Guiding you into every screening, every festival sidebar and, in fact, throughout the town, were the PiFan volunteers. Decked out in red t-shirts and often armed with little more English than the catchphrase “Have a Good Time”, they made the long lines, the waiting for the venue-to-venue shuttle bus and the trauma of witnessing countless beheadings a cheerful experience as they waved you in and out.

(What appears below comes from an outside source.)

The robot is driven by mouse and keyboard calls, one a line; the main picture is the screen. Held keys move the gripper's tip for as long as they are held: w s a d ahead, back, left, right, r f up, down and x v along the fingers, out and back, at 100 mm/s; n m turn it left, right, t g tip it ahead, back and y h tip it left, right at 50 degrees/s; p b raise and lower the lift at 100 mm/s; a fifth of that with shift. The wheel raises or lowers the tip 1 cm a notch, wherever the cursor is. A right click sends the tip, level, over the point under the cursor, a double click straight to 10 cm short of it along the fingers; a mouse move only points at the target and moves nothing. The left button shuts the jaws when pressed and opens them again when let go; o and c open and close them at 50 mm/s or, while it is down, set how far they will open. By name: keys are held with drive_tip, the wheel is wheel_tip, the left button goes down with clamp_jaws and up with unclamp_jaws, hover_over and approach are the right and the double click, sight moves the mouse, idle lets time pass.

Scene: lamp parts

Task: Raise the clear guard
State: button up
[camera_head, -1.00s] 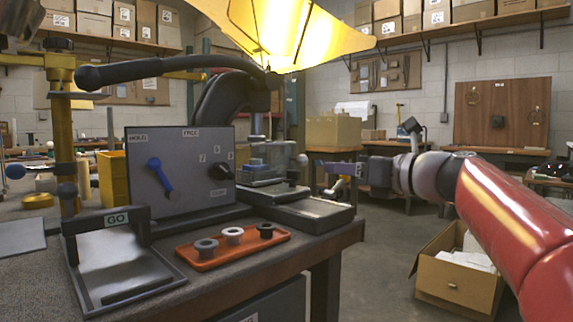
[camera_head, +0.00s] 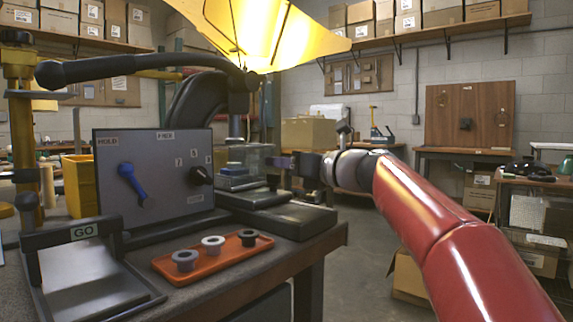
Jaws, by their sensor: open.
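The clear guard (camera_head: 257,157) is a see-through box on the machine at the bench's right end. It is down over stacked blue and grey blocks (camera_head: 238,178). My gripper (camera_head: 276,162) is just right of the guard, at about its height, with its fingers pointing left towards it. The gripper is open and small in the view. I see nothing between its fingers. I cannot tell whether the fingertips touch the guard; they look close to its right side.
A grey panel (camera_head: 155,205) with a blue lever (camera_head: 131,184) and a black knob (camera_head: 201,175) stands left of the guard. An orange tray (camera_head: 217,264) with three spools lies in front. A long black handle (camera_head: 130,66) and a yellow shade (camera_head: 265,30) hang above.

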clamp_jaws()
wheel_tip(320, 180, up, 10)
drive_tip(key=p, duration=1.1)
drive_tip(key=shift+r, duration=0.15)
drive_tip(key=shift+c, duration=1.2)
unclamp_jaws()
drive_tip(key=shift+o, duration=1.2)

But there were some sombre moments too. No one genre dominates the Korean concept of 'fantastic' from which PiFan derives its name. The festival programmers are also unabashed in their attempts to program a good film regardless of whether it actually falls within the festival's guidelines or not. (Other festivals in the Fantastic Film Festival network, Brussels, Sitges etc., are under much stricter control) So unexpectedly, my surprise hit of the festival was Ryuichi Hiroki's River (aka River of Despair). A low-budget indie about a young woman who hangs around Tokyo's electronic gadgets and maid café hub Akihabara to mourn the anniversary of her boyfriend's death, this film sublimely melds Japan's triple tragedies of 2011 (the earthquake, the tsunami and the radioactive damage caused by the nuclear power industry's slipshod practices) into one poignant narrative. It's a lot to take on and with the naturalistic performers, Fukushima native Hiroki successfully and literally brings it all back home to the spooky streets of the devastated city with its deserted houses, its car-less dirt streets and endless piles of debris which have been neatly organised so that they resemble fractured memorials to the dead and departed. If only such a mess was a product of mere imagination. No matter how much I tried to delve further and deeper into PiFan's embrace of the fantastic with werewolves and axe murders and witches, this humble and haunting slice of reality kept drawing me back. Brave programming. Braver filmmaking.